What you should do
Pick out each line containing the string "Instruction".
___
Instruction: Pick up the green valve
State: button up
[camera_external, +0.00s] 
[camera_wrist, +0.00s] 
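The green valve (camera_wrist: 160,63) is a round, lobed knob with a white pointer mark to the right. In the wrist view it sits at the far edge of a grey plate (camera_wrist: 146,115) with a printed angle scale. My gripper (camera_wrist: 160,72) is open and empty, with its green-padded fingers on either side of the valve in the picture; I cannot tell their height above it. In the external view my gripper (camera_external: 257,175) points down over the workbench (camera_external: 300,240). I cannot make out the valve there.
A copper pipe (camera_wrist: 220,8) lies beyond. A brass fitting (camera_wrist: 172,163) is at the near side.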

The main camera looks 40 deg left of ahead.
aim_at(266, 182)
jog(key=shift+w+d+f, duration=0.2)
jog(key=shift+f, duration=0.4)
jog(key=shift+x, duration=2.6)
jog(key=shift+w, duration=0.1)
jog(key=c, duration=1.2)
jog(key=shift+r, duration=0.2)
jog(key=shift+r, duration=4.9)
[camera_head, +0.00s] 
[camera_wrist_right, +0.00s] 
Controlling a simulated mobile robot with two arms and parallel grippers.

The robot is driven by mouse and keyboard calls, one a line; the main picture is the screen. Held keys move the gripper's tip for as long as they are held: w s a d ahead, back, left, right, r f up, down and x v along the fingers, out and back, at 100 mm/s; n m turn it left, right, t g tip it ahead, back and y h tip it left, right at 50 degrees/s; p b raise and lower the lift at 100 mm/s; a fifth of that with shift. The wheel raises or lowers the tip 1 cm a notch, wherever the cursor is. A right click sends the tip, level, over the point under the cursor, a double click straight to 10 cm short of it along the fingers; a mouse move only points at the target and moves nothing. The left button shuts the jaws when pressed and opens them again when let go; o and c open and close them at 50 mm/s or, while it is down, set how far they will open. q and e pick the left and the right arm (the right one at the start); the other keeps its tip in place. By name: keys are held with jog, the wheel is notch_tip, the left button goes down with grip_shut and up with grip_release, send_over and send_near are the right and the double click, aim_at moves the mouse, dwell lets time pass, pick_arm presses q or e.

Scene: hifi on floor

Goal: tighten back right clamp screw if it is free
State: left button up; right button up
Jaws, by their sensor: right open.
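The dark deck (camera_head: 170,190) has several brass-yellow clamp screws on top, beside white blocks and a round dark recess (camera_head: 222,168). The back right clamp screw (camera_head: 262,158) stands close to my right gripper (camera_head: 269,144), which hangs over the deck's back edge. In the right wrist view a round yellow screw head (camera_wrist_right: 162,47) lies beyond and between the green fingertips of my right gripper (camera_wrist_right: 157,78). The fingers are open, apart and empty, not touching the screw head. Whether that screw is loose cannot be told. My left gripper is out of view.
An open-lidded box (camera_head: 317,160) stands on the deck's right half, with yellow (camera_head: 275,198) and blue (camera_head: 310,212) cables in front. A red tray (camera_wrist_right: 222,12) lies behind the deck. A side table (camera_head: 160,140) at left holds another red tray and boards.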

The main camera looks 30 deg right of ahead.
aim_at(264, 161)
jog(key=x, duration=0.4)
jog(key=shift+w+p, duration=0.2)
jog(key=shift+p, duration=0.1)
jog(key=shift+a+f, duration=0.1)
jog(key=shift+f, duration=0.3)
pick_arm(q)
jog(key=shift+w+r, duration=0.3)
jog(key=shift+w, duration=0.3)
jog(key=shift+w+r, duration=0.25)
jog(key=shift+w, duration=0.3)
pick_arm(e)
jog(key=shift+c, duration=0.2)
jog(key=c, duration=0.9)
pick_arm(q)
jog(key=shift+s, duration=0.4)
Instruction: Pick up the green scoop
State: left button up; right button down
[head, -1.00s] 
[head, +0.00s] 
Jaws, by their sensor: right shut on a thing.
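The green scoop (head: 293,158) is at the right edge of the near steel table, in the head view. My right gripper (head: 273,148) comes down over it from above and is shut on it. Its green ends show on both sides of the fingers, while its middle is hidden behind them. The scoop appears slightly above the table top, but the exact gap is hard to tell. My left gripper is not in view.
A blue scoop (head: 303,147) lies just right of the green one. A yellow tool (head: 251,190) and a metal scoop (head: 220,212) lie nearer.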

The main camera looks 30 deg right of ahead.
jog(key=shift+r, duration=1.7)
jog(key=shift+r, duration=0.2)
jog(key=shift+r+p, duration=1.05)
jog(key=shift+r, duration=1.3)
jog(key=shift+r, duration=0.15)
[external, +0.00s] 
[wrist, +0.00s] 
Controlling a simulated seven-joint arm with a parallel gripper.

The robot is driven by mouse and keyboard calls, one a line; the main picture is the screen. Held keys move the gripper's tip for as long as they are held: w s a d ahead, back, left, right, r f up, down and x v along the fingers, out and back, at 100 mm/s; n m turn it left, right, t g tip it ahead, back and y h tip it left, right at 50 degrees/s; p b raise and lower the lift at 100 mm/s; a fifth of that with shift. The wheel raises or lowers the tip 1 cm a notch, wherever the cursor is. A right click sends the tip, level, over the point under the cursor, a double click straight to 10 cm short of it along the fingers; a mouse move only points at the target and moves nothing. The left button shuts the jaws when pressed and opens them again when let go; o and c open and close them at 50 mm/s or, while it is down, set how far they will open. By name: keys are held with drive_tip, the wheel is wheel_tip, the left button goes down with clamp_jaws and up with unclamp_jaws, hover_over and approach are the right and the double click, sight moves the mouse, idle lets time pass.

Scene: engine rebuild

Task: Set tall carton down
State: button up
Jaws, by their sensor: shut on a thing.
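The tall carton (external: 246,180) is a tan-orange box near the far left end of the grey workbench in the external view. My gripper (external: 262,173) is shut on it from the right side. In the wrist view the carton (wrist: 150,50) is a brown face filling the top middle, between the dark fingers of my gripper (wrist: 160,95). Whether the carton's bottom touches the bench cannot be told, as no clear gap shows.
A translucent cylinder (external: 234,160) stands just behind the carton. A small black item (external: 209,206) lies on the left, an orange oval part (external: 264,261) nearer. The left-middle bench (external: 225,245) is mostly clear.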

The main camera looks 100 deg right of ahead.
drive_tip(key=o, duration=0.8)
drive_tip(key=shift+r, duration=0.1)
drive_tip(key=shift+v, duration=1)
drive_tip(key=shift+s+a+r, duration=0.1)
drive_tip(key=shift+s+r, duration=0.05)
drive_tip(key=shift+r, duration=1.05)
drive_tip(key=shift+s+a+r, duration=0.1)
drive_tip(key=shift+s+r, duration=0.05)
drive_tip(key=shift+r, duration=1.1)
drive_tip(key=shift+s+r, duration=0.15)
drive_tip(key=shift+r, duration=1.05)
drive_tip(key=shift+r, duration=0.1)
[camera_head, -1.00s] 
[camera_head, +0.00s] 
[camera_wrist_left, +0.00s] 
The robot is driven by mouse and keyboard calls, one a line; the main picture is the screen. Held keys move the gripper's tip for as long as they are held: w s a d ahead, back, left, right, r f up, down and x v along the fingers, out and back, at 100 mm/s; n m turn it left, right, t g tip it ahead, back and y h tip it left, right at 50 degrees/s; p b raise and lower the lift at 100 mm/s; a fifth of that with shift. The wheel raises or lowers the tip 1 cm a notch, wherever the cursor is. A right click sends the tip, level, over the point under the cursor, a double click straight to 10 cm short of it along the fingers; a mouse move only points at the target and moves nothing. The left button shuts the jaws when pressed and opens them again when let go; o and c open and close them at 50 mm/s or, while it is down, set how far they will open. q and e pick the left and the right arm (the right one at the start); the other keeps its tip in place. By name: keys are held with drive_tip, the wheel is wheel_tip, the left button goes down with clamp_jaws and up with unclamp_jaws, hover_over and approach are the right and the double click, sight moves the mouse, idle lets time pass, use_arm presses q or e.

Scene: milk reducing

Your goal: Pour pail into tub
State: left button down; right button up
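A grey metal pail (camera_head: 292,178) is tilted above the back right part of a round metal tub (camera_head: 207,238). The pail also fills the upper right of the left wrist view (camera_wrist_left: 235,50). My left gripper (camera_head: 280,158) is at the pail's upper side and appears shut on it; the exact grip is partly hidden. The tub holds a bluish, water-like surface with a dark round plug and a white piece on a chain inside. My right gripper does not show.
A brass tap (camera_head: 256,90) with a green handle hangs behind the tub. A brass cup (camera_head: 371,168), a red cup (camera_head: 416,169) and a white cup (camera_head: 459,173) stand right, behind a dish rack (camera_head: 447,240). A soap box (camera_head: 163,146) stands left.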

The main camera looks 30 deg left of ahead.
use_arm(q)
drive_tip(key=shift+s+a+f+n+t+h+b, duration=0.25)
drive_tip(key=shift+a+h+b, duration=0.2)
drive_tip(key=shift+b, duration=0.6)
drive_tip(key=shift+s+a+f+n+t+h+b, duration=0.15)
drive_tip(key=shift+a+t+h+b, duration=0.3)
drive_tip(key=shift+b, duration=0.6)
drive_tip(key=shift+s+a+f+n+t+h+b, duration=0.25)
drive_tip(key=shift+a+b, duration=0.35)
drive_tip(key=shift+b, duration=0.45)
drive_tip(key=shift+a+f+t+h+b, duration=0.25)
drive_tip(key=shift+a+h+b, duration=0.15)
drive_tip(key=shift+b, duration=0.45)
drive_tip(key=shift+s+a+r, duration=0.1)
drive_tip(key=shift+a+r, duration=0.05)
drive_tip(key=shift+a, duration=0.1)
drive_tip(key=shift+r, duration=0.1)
___
Answer to the exercise
Instruction: Pick up the green valve
Instruction: Pick up the green scoop

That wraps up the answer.